Могущественный культ кукурузы, бодрым жизнеутверждающим початком расцветший в Новом Свете, сохранился сегодня разве что в образе тако – лепешек из означенного злака, любимого мексиканского уличного блюда, которое, если сравнивать с чем-то нам привычным, соответствовало бы исконным в нашей стране пирожкам за пять копеек, не менее исконным, хотя и не совсем нашим чебурекам и совсем не нашим и не вкусным биг-макам.
Эту мысль я пытался втолковать хозяину такерии дону Рене Орихелю, но он вряд ли понял меня. Вовсе не из-за плохого испанского – рот мой был до отказа набит именно такосами, да позволят мне лингвисты просклонять это слово, всего лишь множественное число от, увы, несклоняемого в русском языке «тако».

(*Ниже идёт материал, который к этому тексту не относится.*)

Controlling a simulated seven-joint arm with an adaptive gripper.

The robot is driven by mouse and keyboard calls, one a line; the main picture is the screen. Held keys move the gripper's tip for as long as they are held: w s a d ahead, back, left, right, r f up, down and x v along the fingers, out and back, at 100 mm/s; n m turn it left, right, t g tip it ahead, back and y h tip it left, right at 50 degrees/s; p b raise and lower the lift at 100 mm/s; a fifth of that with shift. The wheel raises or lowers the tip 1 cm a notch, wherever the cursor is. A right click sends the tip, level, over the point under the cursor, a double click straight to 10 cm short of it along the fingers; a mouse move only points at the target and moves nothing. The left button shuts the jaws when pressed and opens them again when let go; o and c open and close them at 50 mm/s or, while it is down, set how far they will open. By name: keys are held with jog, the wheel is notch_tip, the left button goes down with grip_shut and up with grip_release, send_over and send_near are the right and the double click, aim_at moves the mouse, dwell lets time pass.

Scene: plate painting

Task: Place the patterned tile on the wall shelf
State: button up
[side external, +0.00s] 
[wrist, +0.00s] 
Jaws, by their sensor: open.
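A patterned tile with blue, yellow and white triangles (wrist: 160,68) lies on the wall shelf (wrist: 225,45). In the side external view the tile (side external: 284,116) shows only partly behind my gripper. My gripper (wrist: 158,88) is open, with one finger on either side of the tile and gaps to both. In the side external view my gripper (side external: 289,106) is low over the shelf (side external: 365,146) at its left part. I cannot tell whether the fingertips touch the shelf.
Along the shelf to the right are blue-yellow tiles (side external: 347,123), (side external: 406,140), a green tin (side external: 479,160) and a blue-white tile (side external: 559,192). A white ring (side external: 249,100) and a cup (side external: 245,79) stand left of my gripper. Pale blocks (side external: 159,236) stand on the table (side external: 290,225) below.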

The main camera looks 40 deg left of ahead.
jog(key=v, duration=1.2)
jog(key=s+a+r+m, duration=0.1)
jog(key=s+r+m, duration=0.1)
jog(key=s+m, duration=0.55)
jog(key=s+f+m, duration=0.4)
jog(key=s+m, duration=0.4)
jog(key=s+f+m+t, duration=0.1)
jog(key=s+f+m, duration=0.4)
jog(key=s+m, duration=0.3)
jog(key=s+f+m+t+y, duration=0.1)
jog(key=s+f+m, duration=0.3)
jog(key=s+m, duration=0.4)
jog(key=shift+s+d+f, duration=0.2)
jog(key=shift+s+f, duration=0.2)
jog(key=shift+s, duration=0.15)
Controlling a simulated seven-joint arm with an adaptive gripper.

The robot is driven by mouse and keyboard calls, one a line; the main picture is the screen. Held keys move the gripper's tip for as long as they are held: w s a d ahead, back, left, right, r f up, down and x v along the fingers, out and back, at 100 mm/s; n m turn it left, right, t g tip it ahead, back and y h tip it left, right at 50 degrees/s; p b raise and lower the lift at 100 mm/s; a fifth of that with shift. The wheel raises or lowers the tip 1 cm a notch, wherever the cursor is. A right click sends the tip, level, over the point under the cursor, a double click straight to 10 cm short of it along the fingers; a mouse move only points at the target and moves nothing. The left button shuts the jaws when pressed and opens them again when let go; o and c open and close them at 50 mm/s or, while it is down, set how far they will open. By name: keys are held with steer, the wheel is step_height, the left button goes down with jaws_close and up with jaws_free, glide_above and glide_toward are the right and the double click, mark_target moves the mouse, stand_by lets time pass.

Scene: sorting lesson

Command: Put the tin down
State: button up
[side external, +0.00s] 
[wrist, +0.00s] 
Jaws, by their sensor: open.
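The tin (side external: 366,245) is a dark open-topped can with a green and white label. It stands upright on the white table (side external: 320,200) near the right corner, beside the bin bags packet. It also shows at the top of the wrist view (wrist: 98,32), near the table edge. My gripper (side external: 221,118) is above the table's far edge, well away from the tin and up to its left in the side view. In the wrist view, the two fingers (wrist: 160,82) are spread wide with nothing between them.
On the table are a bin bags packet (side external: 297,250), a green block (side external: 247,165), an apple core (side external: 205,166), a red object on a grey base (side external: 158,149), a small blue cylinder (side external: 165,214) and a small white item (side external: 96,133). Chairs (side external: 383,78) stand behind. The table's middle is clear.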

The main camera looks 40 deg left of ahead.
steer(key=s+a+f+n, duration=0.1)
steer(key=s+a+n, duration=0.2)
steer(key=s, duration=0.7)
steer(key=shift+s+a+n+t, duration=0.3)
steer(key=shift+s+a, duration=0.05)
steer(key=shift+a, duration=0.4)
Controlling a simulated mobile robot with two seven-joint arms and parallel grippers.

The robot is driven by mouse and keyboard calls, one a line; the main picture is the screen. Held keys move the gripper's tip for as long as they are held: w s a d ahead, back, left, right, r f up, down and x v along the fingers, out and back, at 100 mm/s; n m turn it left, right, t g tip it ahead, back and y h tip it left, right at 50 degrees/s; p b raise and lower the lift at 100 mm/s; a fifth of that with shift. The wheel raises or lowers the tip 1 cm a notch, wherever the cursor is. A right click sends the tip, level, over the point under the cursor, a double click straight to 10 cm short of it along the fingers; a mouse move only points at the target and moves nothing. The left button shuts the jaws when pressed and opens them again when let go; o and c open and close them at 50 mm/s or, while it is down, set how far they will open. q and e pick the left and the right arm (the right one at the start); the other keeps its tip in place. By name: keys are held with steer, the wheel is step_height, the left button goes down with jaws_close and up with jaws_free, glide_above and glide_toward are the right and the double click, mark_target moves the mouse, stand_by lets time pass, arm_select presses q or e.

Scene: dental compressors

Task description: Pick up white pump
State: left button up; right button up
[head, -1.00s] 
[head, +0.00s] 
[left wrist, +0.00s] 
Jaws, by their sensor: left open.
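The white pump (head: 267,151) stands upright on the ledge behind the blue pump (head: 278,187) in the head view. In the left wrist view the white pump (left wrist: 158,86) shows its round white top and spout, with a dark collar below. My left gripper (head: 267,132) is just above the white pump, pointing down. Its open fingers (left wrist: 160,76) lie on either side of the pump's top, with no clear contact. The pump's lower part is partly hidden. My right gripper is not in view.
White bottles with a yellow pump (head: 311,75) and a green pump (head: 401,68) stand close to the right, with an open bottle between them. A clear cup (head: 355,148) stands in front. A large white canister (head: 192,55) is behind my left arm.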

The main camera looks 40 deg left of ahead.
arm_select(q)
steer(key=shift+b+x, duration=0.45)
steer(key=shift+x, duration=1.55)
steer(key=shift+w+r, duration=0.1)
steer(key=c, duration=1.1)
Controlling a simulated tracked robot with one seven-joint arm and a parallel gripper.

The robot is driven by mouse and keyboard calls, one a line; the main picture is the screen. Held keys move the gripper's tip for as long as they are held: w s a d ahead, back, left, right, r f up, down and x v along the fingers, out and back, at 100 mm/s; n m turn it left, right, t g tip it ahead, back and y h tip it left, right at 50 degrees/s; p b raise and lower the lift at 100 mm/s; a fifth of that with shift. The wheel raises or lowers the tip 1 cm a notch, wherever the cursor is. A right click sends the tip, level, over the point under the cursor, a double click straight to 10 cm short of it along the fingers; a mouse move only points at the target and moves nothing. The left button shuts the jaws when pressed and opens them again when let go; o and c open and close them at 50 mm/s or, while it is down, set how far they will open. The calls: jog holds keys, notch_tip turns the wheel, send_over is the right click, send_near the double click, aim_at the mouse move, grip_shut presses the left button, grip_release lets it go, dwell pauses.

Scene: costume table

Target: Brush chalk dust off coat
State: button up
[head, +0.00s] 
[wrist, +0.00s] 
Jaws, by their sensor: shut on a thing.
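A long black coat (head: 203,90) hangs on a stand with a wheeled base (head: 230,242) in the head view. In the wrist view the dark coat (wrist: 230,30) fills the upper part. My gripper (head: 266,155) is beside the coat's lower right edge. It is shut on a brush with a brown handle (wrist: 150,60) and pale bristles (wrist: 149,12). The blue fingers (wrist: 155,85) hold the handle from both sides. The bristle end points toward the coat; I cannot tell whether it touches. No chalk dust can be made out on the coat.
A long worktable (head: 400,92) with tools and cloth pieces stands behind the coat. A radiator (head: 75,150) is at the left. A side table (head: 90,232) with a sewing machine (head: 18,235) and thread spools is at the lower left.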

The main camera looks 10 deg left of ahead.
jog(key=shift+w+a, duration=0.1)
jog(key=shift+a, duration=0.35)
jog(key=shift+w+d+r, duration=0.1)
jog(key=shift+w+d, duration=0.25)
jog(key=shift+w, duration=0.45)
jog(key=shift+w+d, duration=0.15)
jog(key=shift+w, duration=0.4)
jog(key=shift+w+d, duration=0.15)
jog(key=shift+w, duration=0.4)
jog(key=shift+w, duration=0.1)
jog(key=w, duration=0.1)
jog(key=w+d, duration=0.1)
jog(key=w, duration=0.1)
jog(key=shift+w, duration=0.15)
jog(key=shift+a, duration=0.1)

Я сидел в самой, пожалуй, известной в Мехико-Сити такерии на улице Чоло. Засел я здесь потому, что поставил исследовательскую цель: попробовать все имеющиеся тут такосы. Прямо скажу, я взвалил на себя непосильную задачу, поскольку попробовать все такосы не может зараз – даже в Мексике! – никто. Их сотни видов и многие из них настолько коварны, что не допустят в желудок рядом с собой ни одного соперника.
Рене Орихель – не только хозяин такерии, но и изобретатель большинства здешних такосов.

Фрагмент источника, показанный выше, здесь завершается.